# [WHAT TO WORK ON]
Give the number of lines that hold the string "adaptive". Nothing else is needed.

Lines of data
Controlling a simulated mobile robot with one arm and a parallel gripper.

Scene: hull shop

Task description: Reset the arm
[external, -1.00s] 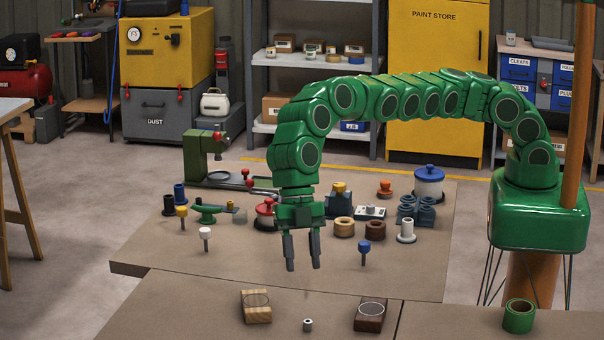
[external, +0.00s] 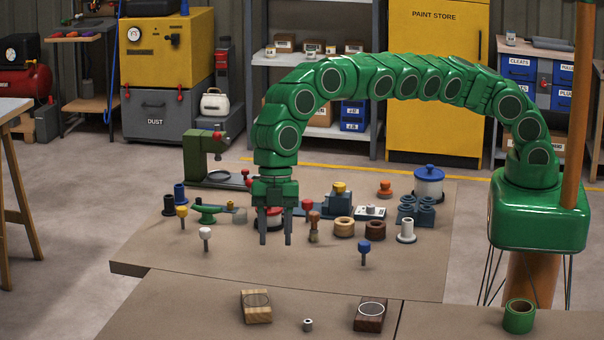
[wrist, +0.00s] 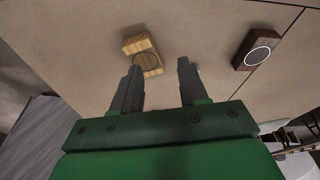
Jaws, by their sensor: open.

==

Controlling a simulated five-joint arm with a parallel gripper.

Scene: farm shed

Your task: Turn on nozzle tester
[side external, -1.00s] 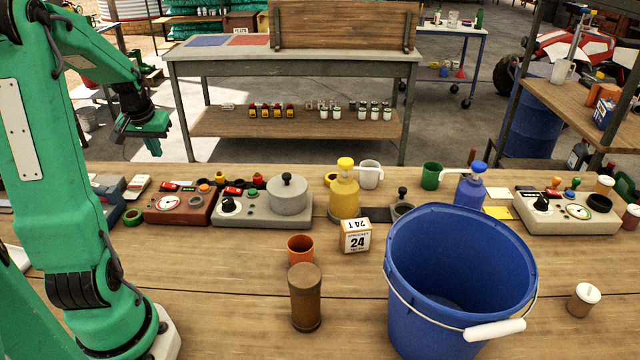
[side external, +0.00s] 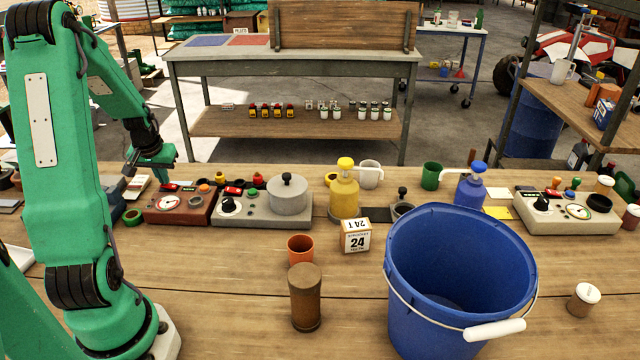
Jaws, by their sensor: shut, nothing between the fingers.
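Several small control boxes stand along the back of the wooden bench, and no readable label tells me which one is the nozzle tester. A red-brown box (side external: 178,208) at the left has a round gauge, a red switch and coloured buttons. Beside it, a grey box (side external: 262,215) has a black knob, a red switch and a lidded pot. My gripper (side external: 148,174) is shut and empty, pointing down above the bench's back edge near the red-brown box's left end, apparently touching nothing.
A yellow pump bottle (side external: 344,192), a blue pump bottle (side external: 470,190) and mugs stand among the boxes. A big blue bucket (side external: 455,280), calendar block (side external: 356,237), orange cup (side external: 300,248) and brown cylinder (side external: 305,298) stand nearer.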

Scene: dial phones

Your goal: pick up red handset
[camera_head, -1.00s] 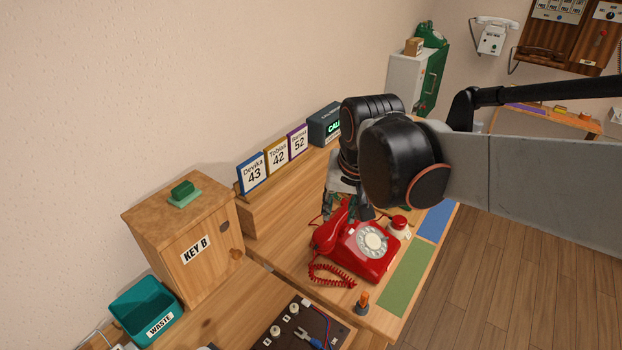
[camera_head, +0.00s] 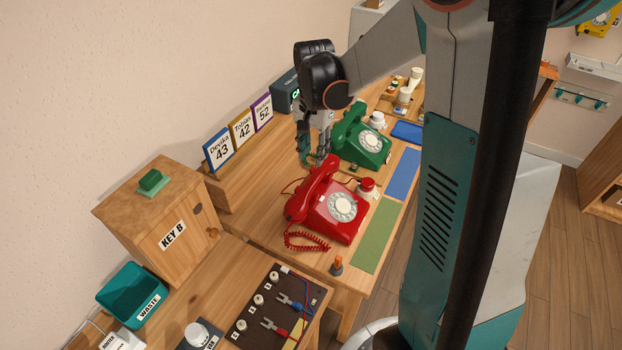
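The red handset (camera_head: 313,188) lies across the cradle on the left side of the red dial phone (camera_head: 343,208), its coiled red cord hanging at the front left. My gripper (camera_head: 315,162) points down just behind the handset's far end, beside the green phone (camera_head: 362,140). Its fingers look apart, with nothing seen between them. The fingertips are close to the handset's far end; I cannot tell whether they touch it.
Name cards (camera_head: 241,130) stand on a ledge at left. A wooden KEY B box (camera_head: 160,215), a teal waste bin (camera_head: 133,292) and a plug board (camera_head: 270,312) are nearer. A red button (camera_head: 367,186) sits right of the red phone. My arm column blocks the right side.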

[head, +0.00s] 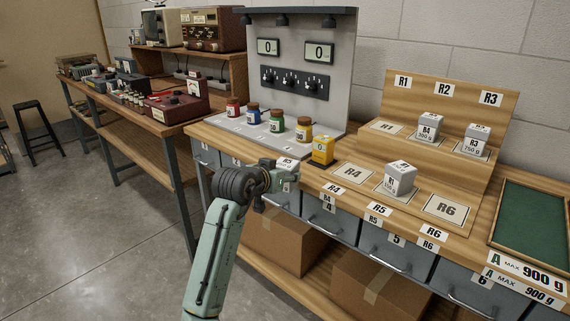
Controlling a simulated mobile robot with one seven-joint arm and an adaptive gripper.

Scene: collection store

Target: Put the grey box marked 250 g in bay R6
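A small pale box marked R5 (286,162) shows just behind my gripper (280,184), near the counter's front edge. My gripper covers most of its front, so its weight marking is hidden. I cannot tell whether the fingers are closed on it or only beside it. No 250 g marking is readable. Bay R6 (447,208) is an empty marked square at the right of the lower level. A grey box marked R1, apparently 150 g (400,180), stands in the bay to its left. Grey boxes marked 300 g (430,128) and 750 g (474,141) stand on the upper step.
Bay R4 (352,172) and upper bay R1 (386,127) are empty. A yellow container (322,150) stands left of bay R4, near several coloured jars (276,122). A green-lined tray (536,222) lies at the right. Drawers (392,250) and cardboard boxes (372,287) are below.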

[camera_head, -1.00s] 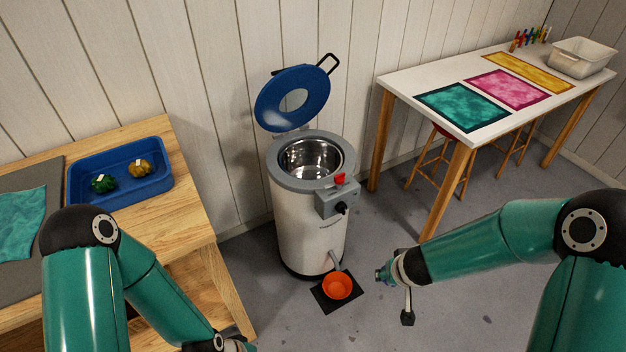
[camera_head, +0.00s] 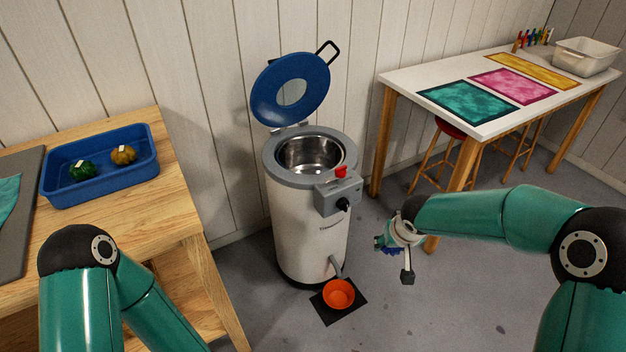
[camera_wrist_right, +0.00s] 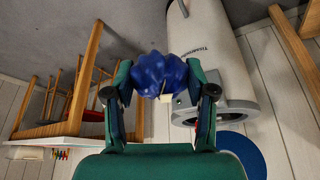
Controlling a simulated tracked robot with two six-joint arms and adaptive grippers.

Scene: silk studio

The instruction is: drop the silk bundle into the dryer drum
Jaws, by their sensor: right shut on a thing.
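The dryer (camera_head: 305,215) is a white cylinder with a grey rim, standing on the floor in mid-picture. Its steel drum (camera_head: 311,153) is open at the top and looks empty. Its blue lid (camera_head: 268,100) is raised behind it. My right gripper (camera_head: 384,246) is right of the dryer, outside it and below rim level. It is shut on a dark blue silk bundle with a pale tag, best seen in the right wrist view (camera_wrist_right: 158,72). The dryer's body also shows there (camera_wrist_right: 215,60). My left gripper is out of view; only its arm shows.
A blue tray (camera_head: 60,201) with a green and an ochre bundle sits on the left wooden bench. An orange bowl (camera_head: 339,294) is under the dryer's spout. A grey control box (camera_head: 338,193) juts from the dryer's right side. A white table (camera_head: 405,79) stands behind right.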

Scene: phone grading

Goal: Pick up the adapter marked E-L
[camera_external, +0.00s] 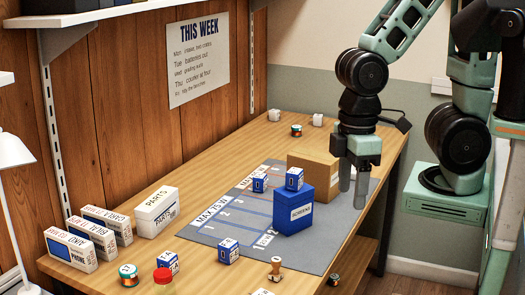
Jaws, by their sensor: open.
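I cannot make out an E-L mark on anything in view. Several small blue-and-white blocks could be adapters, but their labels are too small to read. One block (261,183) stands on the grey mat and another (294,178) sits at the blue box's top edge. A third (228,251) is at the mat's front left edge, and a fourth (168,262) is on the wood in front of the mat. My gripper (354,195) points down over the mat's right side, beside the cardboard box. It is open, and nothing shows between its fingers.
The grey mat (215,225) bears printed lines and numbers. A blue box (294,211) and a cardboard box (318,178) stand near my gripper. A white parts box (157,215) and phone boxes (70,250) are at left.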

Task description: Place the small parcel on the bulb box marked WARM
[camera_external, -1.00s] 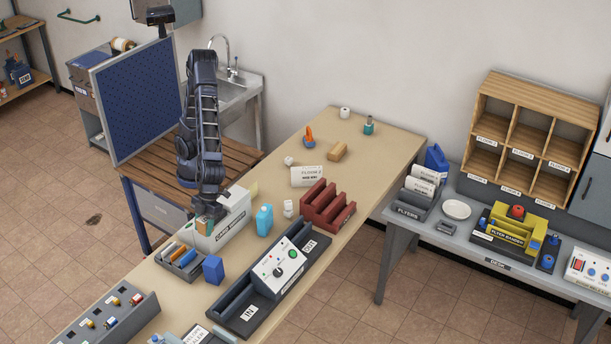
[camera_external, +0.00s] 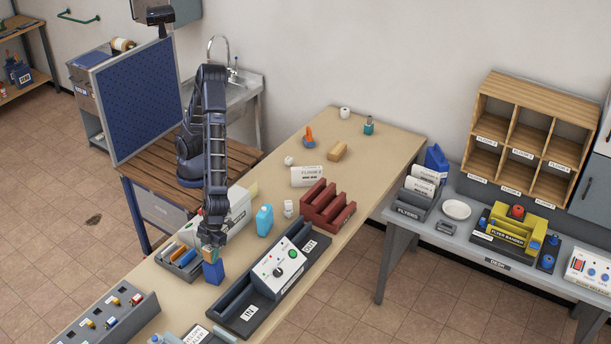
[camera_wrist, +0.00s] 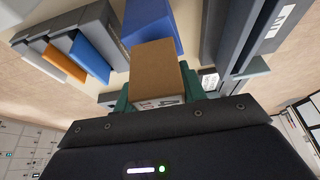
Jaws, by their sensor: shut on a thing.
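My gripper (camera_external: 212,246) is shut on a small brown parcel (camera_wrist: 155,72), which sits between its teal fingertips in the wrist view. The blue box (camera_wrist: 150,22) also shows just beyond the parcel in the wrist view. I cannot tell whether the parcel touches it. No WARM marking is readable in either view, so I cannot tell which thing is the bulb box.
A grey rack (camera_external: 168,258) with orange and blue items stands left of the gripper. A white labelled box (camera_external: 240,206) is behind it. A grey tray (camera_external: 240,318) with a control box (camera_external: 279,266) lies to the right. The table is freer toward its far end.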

==

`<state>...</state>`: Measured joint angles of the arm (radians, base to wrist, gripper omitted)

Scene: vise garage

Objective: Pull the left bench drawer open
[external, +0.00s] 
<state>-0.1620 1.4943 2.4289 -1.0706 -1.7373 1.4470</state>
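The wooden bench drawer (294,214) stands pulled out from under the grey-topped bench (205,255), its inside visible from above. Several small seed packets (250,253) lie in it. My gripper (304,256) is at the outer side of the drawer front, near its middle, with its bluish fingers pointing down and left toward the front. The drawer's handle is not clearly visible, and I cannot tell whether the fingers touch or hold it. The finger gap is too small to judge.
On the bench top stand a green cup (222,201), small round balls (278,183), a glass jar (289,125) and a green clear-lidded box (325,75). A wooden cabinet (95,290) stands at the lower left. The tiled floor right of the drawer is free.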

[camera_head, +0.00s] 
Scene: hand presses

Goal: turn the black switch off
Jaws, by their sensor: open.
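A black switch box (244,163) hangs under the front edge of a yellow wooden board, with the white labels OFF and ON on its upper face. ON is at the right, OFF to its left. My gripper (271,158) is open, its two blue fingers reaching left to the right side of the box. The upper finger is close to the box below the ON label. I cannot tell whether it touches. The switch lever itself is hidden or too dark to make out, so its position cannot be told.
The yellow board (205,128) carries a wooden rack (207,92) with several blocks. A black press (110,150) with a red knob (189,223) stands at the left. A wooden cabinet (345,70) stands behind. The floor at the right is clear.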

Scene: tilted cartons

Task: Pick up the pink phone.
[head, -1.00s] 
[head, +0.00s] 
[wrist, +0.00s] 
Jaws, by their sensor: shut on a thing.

# [TASK ANSWER]
2